» Your instructions: From the listing below, extract every line in which the word "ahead" appears.

» Material:
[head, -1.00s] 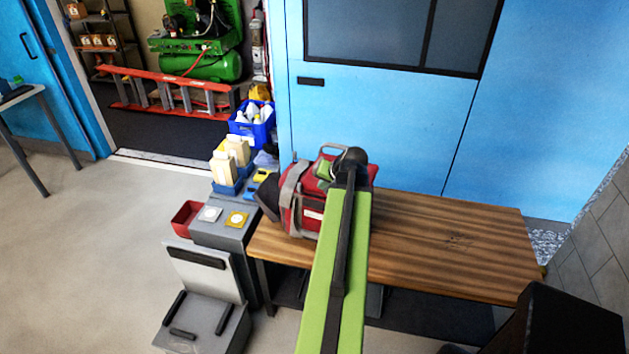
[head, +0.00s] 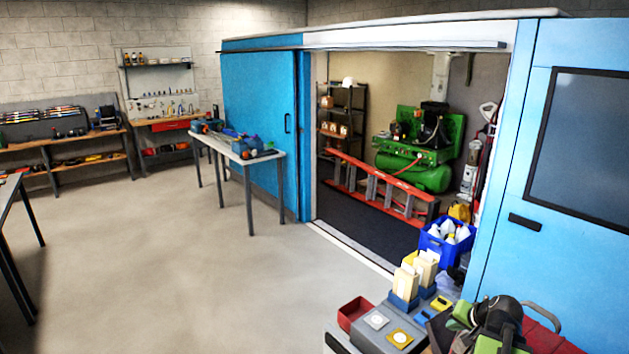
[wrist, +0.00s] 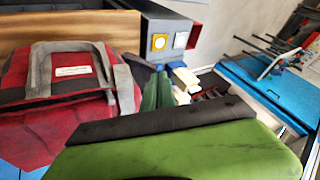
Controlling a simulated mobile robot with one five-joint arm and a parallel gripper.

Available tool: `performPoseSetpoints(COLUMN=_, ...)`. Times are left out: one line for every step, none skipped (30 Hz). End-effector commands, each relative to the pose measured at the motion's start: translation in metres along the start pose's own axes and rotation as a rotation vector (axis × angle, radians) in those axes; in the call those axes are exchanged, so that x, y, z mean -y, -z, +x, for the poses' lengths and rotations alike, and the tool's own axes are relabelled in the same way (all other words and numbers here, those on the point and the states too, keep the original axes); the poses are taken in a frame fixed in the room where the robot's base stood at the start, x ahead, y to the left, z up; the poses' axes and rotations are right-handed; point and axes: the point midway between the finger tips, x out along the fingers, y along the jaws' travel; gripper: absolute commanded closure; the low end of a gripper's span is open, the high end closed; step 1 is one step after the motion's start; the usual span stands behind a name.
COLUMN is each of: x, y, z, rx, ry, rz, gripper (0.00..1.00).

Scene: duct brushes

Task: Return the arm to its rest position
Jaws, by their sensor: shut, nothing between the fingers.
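My arm shows at the bottom right of the head view as green and black parts, partly cut off by the lower edge. My gripper (wrist: 157,90) shows in the wrist view as narrow dark green fingers beyond a broad green and black part of my arm. The fingers are shut and hold nothing. In the head view my arm end is in front of the red bag (head: 540,338), close to the grey cabinet. I cannot tell whether they touch.
The red and grey bag (wrist: 72,85) lies beside my arm. A grey cabinet (head: 372,338) with cream cartons (head: 425,266) and a red bin (head: 354,312) stands close by. A blue crate (head: 446,240) holds bottles. Open floor (head: 190,270) lies to the left.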

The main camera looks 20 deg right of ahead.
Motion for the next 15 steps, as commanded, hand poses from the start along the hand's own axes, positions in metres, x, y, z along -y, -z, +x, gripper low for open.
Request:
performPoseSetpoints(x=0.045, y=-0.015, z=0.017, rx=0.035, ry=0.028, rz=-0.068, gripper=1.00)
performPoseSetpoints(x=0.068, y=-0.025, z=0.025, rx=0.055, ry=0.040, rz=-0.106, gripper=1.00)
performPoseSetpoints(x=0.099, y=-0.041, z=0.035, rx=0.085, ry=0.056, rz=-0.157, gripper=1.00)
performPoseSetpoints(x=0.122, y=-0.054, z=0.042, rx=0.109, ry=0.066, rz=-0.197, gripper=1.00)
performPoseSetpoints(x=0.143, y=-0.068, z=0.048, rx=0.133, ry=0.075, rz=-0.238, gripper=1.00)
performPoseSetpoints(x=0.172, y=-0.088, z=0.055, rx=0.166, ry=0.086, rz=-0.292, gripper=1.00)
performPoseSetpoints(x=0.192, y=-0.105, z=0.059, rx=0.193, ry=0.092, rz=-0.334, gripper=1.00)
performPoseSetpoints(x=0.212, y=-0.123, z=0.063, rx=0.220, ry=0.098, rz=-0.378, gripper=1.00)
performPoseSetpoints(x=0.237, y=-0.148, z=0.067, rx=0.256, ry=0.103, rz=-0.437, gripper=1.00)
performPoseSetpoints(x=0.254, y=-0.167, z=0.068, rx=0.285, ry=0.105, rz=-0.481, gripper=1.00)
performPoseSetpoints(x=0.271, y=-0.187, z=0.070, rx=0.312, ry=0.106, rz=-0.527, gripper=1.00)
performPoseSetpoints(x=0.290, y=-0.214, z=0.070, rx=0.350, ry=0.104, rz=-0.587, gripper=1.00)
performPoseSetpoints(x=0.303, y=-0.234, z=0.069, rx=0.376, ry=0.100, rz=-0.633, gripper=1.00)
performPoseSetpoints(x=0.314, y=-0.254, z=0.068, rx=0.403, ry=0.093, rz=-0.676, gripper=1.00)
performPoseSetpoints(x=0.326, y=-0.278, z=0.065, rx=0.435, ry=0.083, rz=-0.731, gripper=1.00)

» Solution:
Available tool: `performPoseSetpoints(COLUMN=_, ...)`. Times are left out: one line for every step, none skipped (30 Hz). End-effector commands, each relative to the pose measured at the motion's start: translation in metres along the start pose's own axes and rotation as a rotation vector (axis × angle, radians) in those axes; in the call those axes are exchanged, so that x, y, z mean -y, -z, +x, for the poses' lengths and rotations alike, and the tool's own axes are relabelled in the same way (all other words and numbers here, those on the point and the states too, keep the original axes); the poses are taken in a frame fixed in the room where the robot's base stood at the start, x ahead, y to the left, z up; the poses' axes and rotations are right-handed; point and axes: the point midway between the finger tips, x out along the fingers, y along the jaws' travel; gripper: absolute commanded closure; the low end of a gripper's span is open, the high end closed; step 1 is one step after the motion's start; the usual span stands behind a name.
The main camera looks 20 deg right of ahead.

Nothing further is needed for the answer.